• _GOAL_:
Can you write out all of the material below, word for word?

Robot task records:

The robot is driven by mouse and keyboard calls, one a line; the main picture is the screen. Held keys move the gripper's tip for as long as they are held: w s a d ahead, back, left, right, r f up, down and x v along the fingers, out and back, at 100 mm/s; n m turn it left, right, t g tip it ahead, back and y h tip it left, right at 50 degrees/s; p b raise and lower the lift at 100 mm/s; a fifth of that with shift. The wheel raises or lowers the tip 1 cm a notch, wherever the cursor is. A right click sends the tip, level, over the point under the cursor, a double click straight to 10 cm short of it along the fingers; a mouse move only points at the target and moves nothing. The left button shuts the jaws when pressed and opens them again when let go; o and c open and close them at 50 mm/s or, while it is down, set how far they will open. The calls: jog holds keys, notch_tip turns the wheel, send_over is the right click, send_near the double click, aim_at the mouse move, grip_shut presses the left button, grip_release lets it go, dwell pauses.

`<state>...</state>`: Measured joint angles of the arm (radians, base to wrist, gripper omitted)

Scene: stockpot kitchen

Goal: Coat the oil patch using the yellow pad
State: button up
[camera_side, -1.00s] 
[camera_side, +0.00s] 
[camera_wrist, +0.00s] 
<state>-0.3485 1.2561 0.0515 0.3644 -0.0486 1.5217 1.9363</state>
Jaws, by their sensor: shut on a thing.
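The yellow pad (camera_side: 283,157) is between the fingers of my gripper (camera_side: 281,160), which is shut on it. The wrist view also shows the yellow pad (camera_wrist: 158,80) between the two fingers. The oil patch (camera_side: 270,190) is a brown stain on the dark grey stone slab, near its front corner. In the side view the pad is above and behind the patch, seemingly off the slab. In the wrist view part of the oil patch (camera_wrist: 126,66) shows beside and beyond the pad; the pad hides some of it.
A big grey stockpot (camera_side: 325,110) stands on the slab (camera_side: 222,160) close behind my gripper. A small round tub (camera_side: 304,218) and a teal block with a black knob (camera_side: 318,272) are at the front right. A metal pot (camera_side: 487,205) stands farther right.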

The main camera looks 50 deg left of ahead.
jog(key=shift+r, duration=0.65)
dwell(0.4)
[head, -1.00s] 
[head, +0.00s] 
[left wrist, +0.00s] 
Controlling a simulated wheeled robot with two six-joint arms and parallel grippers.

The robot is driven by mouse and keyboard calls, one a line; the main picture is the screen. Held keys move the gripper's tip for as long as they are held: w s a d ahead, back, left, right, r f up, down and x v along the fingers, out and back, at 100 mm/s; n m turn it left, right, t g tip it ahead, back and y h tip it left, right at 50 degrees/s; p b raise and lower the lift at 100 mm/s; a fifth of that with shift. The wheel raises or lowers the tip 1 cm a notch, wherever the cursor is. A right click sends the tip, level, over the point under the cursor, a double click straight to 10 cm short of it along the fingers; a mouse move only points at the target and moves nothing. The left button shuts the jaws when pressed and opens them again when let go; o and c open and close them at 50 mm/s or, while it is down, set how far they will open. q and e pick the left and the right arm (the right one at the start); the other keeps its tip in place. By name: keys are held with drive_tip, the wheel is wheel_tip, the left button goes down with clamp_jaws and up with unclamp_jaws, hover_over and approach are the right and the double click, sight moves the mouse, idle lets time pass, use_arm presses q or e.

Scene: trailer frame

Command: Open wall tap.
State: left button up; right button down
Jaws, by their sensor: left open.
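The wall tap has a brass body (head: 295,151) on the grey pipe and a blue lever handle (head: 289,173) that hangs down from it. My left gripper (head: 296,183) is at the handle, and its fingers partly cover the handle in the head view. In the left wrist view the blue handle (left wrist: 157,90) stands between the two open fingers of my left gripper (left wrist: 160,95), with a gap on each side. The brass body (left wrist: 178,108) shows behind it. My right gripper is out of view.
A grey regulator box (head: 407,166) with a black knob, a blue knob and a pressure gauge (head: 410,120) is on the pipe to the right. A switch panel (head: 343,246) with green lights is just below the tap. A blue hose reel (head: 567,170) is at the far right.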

• _SOLVED EXERCISE_:
The robot is driven by mouse and keyboard calls, one a line; the main picture is the screen. Held keys move the gripper's tip for as long as they are held: w s a d ahead, back, left, right, r f up, down and x v along the fingers, out and back, at 100 mm/s; n m turn it left, right, t g tip it ahead, back and y h tip it left, right at 50 degrees/s; p b raise and lower the lift at 100 mm/s; a fifth of that with shift. The wheel raises or lowers the tip 1 cm a notch, wherever the cursor is. A right click sends the tip, level, over the point under the cursor, a double click straight to 10 cm short of it along the fingers; a mouse move only points at the target and moves nothing. The left button shuts the jaws when pressed and opens them again when let go; o and c open and close them at 50 mm/s or, while it is down, set how far they will open. The calls: jog holds keys, notch_tip turns the wheel, send_over is the right click, send_near the double click, aim_at the mouse move, grip_shut presses the left button, grip_release lets it go, dwell pauses.

`<state>...</state>`: Measured joint angles of the arm (radians, base to wrist, gripper omitted)

Scene: stockpot kitchen

Goal: Coat the oil patch using the yellow pad
State: button up
[camera_side, -1.00s] 
[camera_side, +0.00s] 
[camera_wrist, +0.00s] 
<state>-0.3485 1.2561 0.0515 0.3644 -0.0486 1.5217 1.9363</state>
Jaws, by their sensor: shut on a thing.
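The yellow pad (camera_side: 283,157) is between the fingers of my gripper (camera_side: 281,160), which is shut on it. The wrist view also shows the yellow pad (camera_wrist: 158,80) between the two fingers. The oil patch (camera_side: 270,190) is a brown stain on the dark grey stone slab, near its front corner. In the side view the pad is above and behind the patch, seemingly off the slab. In the wrist view part of the oil patch (camera_wrist: 126,66) shows beside and beyond the pad; the pad hides some of it.
A big grey stockpot (camera_side: 325,110) stands on the slab (camera_side: 222,160) close behind my gripper. A small round tub (camera_side: 304,218) and a teal block with a black knob (camera_side: 318,272) are at the front right. A metal pot (camera_side: 487,205) stands farther right.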

The main camera looks 50 deg left of ahead.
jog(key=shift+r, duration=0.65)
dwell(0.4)
[head, -1.00s] 
[head, +0.00s] 
[left wrist, +0.00s] 
Controlling a simulated wheeled robot with two six-joint arms and parallel grippers.

The robot is driven by mouse and keyboard calls, one a line; the main picture is the screen. Held keys move the gripper's tip for as long as they are held: w s a d ahead, back, left, right, r f up, down and x v along the fingers, out and back, at 100 mm/s; n m turn it left, right, t g tip it ahead, back and y h tip it left, right at 50 degrees/s; p b raise and lower the lift at 100 mm/s; a fifth of that with shift. The wheel raises or lowers the tip 1 cm a notch, wherever the cursor is. A right click sends the tip, level, over the point under the cursor, a double click straight to 10 cm short of it along the fingers; a mouse move only points at the target and moves nothing. The left button shuts the jaws when pressed and opens them again when let go; o and c open and close them at 50 mm/s or, while it is down, set how far they will open. q and e pick the left and the right arm (the right one at the start); the other keeps its tip in place. By name: keys are held with drive_tip, the wheel is wheel_tip, the left button goes down with clamp_jaws and up with unclamp_jaws, hover_over and approach are the right and the double click, sight moves the mouse, idle lets time pass, use_arm presses q or e.

Scene: trailer frame

Command: Open wall tap.
State: left button up; right button down
Jaws, by their sensor: left open.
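The wall tap has a brass body (head: 295,151) on the grey pipe and a blue lever handle (head: 289,173) that hangs down from it. My left gripper (head: 296,183) is at the handle, and its fingers partly cover the handle in the head view. In the left wrist view the blue handle (left wrist: 157,90) stands between the two open fingers of my left gripper (left wrist: 160,95), with a gap on each side. The brass body (left wrist: 178,108) shows behind it. My right gripper is out of view.
A grey regulator box (head: 407,166) with a black knob, a blue knob and a pressure gauge (head: 410,120) is on the pipe to the right. A switch panel (head: 343,246) with green lights is just below the tap. A blue hose reel (head: 567,170) is at the far right.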

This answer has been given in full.